Dopo un’ennesima sentenza della Corte d’Appello di Trani, che il 31 maggio 1909 respinge la pretesa degli Zaccagnino di danni alla pesca a causa dell’apertura della foce Acquarotta ad opera del comune di Lesina, nel 1919 ha inizio l’ennesima vertenza giudiziaria tra San Nicandro Garganico, Lesina e Matteo Zaccagnino più altri affittuari e proprietari, sempre sul diritto di uso civico, per cui è investito un nuovo istituto competente, nato pochi anni prima con la legge n. 1766/1927: il Commissario per la Liquidazione degli Usi Civici.
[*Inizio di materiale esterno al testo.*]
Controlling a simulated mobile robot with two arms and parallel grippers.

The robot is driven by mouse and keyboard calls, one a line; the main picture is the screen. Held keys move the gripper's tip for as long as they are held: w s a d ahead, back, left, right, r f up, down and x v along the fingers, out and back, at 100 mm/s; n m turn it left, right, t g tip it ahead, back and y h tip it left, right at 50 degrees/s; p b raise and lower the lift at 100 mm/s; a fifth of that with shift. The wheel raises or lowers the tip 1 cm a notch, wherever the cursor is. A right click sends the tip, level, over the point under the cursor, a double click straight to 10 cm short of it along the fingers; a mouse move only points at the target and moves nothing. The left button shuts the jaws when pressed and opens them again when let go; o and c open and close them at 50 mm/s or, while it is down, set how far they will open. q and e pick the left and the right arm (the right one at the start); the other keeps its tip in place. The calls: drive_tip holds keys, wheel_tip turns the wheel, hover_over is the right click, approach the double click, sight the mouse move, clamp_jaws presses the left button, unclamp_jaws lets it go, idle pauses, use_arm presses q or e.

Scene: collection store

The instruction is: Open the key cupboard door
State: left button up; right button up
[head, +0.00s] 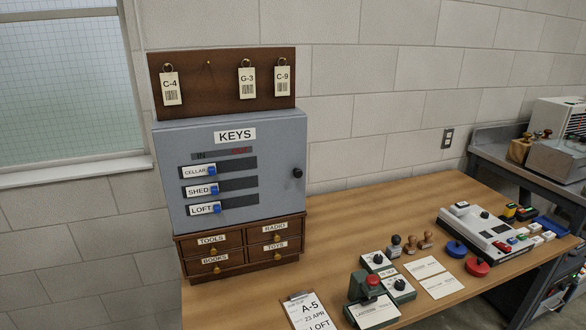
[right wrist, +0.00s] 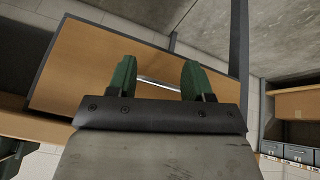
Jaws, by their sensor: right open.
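The grey key cupboard (head: 275,160) stands on a small wooden drawer unit at the left of the table in the head view. Its door is shut and carries a KEYS label (head: 235,135). Three blue sliders sit at the left of their slots, beside labels CELLAR, SHED and LOFT. A dark round knob (head: 297,173) is at the door's right edge. My left gripper is not in view.
A board with key tags (head: 225,80) stands above the cupboard. Bare wooden tabletop (head: 350,215) lies right of the cupboard.

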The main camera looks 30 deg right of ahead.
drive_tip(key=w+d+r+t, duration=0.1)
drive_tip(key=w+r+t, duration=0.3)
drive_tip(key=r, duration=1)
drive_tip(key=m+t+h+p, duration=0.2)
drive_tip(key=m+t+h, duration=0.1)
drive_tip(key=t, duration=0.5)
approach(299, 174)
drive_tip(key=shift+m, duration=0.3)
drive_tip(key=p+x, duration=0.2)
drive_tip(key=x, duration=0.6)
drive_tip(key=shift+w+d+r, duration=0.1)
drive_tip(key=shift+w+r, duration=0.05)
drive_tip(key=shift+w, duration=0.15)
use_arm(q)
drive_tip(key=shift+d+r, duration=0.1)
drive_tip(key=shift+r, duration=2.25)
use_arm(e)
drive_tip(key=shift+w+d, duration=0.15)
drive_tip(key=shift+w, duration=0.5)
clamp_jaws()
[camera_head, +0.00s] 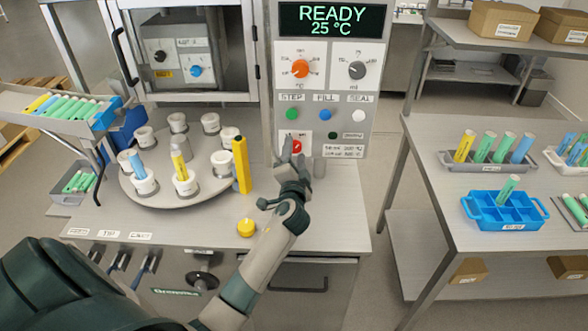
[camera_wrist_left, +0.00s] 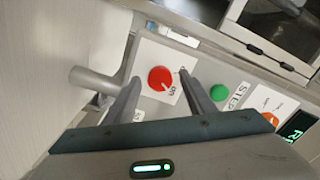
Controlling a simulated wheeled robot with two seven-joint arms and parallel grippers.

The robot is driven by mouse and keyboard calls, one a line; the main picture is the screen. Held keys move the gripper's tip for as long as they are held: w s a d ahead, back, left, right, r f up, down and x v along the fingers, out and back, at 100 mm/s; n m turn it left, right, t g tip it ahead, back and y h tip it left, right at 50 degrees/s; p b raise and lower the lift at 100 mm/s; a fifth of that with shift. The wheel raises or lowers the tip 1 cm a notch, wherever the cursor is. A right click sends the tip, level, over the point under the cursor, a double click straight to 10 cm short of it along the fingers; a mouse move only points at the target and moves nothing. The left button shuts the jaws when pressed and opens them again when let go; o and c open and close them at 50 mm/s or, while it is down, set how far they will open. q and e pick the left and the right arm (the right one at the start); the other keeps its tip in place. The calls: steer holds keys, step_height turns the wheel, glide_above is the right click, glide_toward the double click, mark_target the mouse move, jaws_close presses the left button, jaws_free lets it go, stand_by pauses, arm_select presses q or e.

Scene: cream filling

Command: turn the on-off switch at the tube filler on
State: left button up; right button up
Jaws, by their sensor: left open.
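The tube filler's control panel (camera_head: 327,110) stands at the back of the filler table, below a display (camera_head: 332,18) reading READY 25 °C. The on-off switch is a red round knob (camera_head: 297,146) on a white plate at the panel's lower left. My right gripper is not in view.
Green (camera_head: 293,114), blue and white buttons sit above the switch. A yellow pillar (camera_head: 242,165) and the turntable (camera_head: 150,195) with tube holders are to the left. A side table (camera_head: 450,225) with tube racks is right.

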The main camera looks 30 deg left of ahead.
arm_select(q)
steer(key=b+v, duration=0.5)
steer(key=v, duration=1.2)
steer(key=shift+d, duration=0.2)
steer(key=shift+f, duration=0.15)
Segue nuova sentenza nel 1928, con cui si ammette, stavolta, il diritto dei sannicandresi sul lago. Conseguente il ricorso in appello di Lesina e degli affittuari, si perviene infine a due accordi transattivi, con la rinuncia consensuale a tutti i giudizi pendenti in precedenza: il primo accordo stabilisce di provvedere alla puntuale divisione dell’uso della pesca tra lesinesi e affittuari del lago, cosa effettivamente definita nel 1933. Il secondo accordo, del 1934, demanda la risoluzione delle controversie territoriali tra i comuni ancora al Commissario degli Usi Civici, con il contestuale affidamento a una perizia tecnica di determinare, sulla base di documenti storici, il confine tra i due comuni nella fascia tra Torre Mileto e il molino di Lauro, verificando se vi fossero parti del demanio di San Nicandro possedute con uso civico da eventuali concessionari del feudatario di Lesina.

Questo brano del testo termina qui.